Mass-market manufacturers have no such cushion. They must balance affordability, regulatory compliance and shareholder expectations simultaneously. That balance becomes increasingly fragile when battery costs remain high while governments reduce purchase incentives.
The consequences extend beyond vehicle manufacturers themselves.
Rental companies, fleet operators and leasing firms built procurement strategies around assumptions of strong residual values for electric vehicles. Hertz's decision to reduce its large Tesla fleet after substantial write-downs demonstrated how quickly those assumptions can unravel when depreciation accelerates faster than anticipated.
Elsewhere, entirely new market winners are emerging.
Independent repair specialists with expertise in high-voltage systems are becoming increasingly valuable as electric fleets age. Domestic used-car markets benefit when higher import taxes discourage new purchases. Hybrid technologies, once dismissed by some policymakers as merely transitional, have regained commercial importance because they reduce emissions without demanding complete dependence on charging infrastructure.
None of this amounts to a rejection of electrification itself.
Battery-electric vehicles will almost certainly continue expanding their share of global markets. Urban environments with reliable charging networks and supportive infrastructure remain well suited to EV adoption. Technology will continue improving. Battery chemistry will evolve. Charging speeds will increase.
The retreat concerns something different: the assumption that political ambition alone could compress decades of industrial transformation into a single product cycle.

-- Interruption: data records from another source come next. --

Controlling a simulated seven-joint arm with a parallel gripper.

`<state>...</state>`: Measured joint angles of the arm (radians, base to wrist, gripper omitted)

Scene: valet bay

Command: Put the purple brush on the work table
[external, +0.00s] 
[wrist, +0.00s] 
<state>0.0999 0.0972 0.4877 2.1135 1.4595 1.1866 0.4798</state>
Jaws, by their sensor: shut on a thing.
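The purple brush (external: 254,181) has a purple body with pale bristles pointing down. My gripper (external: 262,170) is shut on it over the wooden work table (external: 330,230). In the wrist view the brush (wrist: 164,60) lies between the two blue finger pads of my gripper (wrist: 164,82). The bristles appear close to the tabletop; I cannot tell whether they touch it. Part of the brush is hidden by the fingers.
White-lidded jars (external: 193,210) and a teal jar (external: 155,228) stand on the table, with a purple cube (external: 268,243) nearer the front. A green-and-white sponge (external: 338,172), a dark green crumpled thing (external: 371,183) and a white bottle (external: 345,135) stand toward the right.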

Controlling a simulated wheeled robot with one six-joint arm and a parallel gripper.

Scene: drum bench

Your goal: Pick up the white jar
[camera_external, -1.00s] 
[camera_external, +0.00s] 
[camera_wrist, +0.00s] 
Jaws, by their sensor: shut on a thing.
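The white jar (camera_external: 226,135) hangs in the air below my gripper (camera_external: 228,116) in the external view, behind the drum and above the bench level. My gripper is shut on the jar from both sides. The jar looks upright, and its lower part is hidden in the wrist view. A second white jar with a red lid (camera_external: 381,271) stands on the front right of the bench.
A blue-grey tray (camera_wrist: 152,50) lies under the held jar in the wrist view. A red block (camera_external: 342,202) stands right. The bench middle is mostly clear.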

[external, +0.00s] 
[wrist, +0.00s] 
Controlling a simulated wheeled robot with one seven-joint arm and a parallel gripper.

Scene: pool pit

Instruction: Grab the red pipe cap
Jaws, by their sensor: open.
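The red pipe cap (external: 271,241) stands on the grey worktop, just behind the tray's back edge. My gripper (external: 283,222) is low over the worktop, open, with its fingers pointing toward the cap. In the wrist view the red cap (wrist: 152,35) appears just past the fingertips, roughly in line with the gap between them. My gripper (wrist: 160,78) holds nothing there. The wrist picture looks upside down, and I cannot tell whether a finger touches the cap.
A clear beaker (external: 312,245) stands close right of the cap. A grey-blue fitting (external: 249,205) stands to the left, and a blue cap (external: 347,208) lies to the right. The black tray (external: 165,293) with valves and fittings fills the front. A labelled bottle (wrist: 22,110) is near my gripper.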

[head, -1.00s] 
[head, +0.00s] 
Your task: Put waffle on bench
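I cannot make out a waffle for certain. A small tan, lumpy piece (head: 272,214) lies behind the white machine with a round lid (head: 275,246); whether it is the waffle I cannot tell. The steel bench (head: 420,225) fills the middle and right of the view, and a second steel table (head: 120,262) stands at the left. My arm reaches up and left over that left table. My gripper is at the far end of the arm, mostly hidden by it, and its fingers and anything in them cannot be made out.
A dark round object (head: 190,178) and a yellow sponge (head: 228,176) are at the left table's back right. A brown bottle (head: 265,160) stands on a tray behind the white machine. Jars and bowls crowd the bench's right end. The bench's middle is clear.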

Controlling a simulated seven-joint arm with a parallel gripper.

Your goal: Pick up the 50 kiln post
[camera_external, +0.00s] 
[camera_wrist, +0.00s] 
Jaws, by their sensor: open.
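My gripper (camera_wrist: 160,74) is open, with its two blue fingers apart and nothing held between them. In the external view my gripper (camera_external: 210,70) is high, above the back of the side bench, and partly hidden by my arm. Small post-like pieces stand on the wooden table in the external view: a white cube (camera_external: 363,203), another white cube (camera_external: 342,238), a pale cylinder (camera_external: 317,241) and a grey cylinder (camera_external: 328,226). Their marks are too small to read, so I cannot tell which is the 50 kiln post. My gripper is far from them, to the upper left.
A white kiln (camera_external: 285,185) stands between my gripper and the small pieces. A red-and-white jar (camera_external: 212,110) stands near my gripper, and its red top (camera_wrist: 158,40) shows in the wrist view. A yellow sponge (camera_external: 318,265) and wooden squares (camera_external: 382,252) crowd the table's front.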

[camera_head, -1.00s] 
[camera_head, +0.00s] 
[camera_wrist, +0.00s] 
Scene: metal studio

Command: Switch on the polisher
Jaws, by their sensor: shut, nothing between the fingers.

Automotive manufacturing has always rewarded diversification. Different regions possess different energy systems, climates, income levels and consumer preferences. Attempting to replace that diversity with a single technological pathway created vulnerabilities that became apparent only after billions had already been invested.
The market is proving considerably less linear than the transition plans that once appeared so certain.